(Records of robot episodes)
## start

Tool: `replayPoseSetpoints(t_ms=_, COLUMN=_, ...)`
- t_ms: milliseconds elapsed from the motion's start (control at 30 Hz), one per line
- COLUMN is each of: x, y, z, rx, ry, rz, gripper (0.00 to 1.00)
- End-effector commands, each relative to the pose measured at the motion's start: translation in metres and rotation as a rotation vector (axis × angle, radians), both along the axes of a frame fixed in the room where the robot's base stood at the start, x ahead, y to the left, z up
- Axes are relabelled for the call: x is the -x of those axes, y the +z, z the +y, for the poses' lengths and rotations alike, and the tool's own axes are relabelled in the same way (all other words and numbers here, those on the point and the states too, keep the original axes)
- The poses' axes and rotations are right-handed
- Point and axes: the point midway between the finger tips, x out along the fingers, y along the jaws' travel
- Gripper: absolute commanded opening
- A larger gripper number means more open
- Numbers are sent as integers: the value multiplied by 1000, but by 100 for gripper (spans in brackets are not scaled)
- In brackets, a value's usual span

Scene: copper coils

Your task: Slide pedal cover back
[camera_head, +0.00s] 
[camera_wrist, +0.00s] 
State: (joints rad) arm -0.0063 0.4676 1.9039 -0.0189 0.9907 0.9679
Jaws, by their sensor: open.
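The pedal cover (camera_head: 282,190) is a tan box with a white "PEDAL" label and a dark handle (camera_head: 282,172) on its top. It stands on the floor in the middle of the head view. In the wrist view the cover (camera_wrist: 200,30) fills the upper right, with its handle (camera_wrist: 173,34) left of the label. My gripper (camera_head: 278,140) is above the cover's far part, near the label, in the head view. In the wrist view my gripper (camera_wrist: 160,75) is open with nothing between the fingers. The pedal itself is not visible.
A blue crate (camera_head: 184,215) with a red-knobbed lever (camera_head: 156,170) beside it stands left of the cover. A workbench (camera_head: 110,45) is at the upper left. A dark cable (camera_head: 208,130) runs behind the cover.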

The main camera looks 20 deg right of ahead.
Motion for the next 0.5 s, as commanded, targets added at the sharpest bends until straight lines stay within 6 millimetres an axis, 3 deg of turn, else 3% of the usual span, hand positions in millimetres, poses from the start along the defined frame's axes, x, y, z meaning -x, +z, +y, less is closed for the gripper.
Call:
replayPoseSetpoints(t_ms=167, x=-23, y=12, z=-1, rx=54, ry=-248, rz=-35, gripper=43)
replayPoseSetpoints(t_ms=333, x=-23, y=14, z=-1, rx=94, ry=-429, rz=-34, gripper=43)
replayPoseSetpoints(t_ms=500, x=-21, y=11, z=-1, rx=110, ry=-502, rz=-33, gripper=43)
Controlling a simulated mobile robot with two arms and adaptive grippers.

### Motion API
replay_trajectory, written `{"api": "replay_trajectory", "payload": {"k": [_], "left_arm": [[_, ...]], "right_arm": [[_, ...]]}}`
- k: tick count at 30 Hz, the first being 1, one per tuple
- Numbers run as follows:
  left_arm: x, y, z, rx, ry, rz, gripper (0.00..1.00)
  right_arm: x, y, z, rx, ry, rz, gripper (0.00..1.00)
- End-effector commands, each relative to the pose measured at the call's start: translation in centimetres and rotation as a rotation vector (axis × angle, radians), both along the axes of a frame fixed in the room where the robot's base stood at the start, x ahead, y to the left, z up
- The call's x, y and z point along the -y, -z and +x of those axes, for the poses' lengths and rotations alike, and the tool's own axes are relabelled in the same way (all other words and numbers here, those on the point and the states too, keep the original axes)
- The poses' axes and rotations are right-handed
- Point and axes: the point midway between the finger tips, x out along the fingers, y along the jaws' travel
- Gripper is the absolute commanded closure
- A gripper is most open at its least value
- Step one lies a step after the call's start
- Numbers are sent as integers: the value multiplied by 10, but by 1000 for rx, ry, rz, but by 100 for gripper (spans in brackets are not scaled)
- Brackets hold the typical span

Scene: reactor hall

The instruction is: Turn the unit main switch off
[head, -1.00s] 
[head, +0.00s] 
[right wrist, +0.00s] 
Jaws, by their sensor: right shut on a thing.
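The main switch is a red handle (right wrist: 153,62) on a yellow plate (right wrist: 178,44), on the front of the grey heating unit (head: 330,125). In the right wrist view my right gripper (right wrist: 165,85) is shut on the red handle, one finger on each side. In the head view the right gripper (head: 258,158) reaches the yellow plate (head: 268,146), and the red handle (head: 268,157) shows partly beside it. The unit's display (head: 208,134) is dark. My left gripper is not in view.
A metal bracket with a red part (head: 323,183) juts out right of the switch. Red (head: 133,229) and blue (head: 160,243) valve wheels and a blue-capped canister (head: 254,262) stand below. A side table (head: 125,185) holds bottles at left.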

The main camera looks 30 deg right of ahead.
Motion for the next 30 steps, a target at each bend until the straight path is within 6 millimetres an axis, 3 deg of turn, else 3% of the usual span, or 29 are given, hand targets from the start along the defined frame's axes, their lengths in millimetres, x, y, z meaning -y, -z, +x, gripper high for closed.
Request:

## end

**Exercise objective**
Reproduce every line above without error.

**Output below**
Tool: `replayPoseSetpoints(t_ms=_, COLUMN=_, ...)`
- t_ms: milliseconds elapsed from the motion's start (control at 30 Hz), one per line
- COLUMN is each of: x, y, z, rx, ry, rz, gripper (0.00 to 1.00)
- End-effector commands, each relative to the pose measured at the motion's start: translation in metres and rotation as a rotation vector (axis × angle, radians), both along the axes of a frame fixed in the room where the robot's base stood at the start, x ahead, y to the left, z up
- Axes are relabelled for the call: x is the -x of those axes, y the +z, z the +y, for the poses' lengths and rotations alike, and the tool's own axes are relabelled in the same way (all other words and numbers here, those on the point and the states too, keep the original axes)
- The poses' axes and rotations are right-handed
- Point and axes: the point midway between the finger tips, x out along the fingers, y along the jaws' travel
- Gripper: absolute commanded opening
- A larger gripper number means more open
- Numbers are sent as integers: the value multiplied by 1000, but by 100 for gripper (spans in brackets are not scaled)
- In brackets, a value's usual span

Scene: copper coils

Your task: Slide pedal cover back
[camera_head, +0.00s] 
[camera_wrist, +0.00s] 
State: (joints rad) arm -0.0063 0.4676 1.9039 -0.0189 0.9907 0.9679
Jaws, by their sensor: open.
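The pedal cover (camera_head: 282,190) is a tan box with a white "PEDAL" label and a dark handle (camera_head: 282,172) on its top. It stands on the floor in the middle of the head view. In the wrist view the cover (camera_wrist: 200,30) fills the upper right, with its handle (camera_wrist: 173,34) left of the label. My gripper (camera_head: 278,140) is above the cover's far part, near the label, in the head view. In the wrist view my gripper (camera_wrist: 160,75) is open with nothing between the fingers. The pedal itself is not visible.
A blue crate (camera_head: 184,215) with a red-knobbed lever (camera_head: 156,170) beside it stands left of the cover. A workbench (camera_head: 110,45) is at the upper left. A dark cable (camera_head: 208,130) runs behind the cover.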

The main camera looks 20 deg right of ahead.
Motion for the next 0.5 s, as commanded, targets added at the sharpest bends until straight lines stay within 6 millimetres an axis, 3 deg of turn, else 3% of the usual span, hand positions in millimetres, poses from the start along the defined frame's axes, x, y, z meaning -x, +z, +y, less is closed for the gripper.
Call:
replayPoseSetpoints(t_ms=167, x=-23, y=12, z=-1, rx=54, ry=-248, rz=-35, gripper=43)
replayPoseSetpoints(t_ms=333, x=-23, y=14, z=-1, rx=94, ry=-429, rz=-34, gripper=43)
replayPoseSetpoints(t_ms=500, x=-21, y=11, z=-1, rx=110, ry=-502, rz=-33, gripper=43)
Controlling a simulated mobile robot with two arms and adaptive grippers.

### Motion API
replay_trajectory, written `{"api": "replay_trajectory", "payload": {"k": [_], "left_arm": [[_, ...]], "right_arm": [[_, ...]]}}`
- k: tick count at 30 Hz, the first being 1, one per tuple
- Numbers run as follows:
  left_arm: x, y, z, rx, ry, rz, gripper (0.00..1.00)
  right_arm: x, y, z, rx, ry, rz, gripper (0.00..1.00)
- End-effector commands, each relative to the pose measured at the call's start: translation in centimetres and rotation as a rotation vector (axis × angle, radians), both along the axes of a frame fixed in the room where the robot's base stood at the start, x ahead, y to the left, z up
- The call's x, y and z point along the -y, -z and +x of those axes, for the poses' lengths and rotations alike, and the tool's own axes are relabelled in the same way (all other words and numbers here, those on the point and the states too, keep the original axes)
- The poses' axes and rotations are right-handed
- Point and axes: the point midway between the finger tips, x out along the fingers, y along the jaws' travel
- Gripper is the absolute commanded closure
- A gripper is most open at its least value
- Step one lies a step after the call's start
- Numbers are sent as integers: the value multiplied by 10, but by 1000 for rx, ry, rz, but by 100 for gripper (spans in brackets are not scaled)
- Brackets hold the typical span

Scene: reactor hall

The instruction is: Turn the unit main switch off
[head, -1.00s] 
[head, +0.00s] 
[right wrist, +0.00s] 
Jaws, by their sensor: right shut on a thing.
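The main switch is a red handle (right wrist: 153,62) on a yellow plate (right wrist: 178,44), on the front of the grey heating unit (head: 330,125). In the right wrist view my right gripper (right wrist: 165,85) is shut on the red handle, one finger on each side. In the head view the right gripper (head: 258,158) reaches the yellow plate (head: 268,146), and the red handle (head: 268,157) shows partly beside it. The unit's display (head: 208,134) is dark. My left gripper is not in view.
A metal bracket with a red part (head: 323,183) juts out right of the switch. Red (head: 133,229) and blue (head: 160,243) valve wheels and a blue-capped canister (head: 254,262) stand below. A side table (head: 125,185) holds bottles at left.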

The main camera looks 30 deg right of ahead.
Motion for the next 30 steps, a target at each bend until the straight path is within 6 millimetres an axis, 3 deg of turn, else 3% of the usual span, or 29 are given, hand targets from the start along the defined frame's axes, their lengths in millimetres, x, y, z meaning -y, -z, +x, gripper high for closed.
Request:

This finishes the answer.